NU Online News Service, Nov. 15, 2:56 p.m. EST
Another temporary extension of the National Flood Insurance Program is imminent, but it is unclear when the Senate will take the next step in passing a bill that will provide long-term certainty to the program.
The House and Senate are expected to pass another continuing resolution by Friday that will keep both the federal government and the NFIP running until Dec. 16, 2011, according to officials of the Independent Insurance Agents and Brokers Association of America.

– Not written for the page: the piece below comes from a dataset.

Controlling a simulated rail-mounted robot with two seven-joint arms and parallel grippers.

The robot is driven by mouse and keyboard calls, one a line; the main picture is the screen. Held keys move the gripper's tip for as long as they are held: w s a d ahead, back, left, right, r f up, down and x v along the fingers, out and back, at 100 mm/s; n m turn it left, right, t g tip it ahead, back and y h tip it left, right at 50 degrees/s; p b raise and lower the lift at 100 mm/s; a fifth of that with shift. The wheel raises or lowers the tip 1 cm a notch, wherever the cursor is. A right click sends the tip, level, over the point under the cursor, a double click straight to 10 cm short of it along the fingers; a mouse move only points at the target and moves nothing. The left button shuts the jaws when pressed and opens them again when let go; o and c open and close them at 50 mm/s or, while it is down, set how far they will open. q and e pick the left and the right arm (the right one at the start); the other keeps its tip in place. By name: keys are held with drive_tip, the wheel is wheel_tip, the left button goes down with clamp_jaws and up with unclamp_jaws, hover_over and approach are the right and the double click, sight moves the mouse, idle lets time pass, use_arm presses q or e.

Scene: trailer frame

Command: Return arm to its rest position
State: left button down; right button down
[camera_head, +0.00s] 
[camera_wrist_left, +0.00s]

That action will avoid any federal government or NFIP interruptions, says Charles Symington, IIABA senior vice president of government affairs
According to State Farm, which is exiting the Write-Your-Program because of the uncertainty in the NFIP, this will be the 12th last-minute reauthorization of the NFIP since 2002. On four occasions, the program was allowed to lapse for extended periods of time, according to State Farm officials
The current extension runs out Friday.
Symington says, “While we appreciate this expected [short-term] action, we urge the full Senate to take up the long-term extension/reform bill that as soon as possible to avoid any further short-term extensions that fail to give the insurance market the certainty necessary.”
Matt Gannon, assistant vice president of federal affairs for the National Association of Mutual Insurance Companies, says there is strong bipartisan support for the Senate bill, “The Flood Insurance Reform and Modernization Act.”
It passed the Banking Committee Sept. 8 and is awaiting floor action. It would extend the program until Sept. 30, 2016, reduce the number of homes subsidized by the program by one-third over four years, and also allow for private reinsurers to take part of the program’s risk.
“It is a strong bipartisan bill that would pass tomorrow if they had a vote on it,” Gannon says. “Unfortunately it’s being held up by politics, and so we’re seeing the Senate kick the can a little further down the road.”
Gannon says, “They’re not letting the program lapse, at least, but these short-term extensions continue to create uncertainty for insurers, lenders, the real-estate market, and most of all for average Americans who just want to buy or sell a home or keep their flood coverage in place. It’s a drain on a housing market, and it doesn’t need to be.”
When passed by the full Senate, the bill will have to be reconciled with H.R. 1309, the “Flood Insurance Reform Act of 2011,” which was passed by the House in July.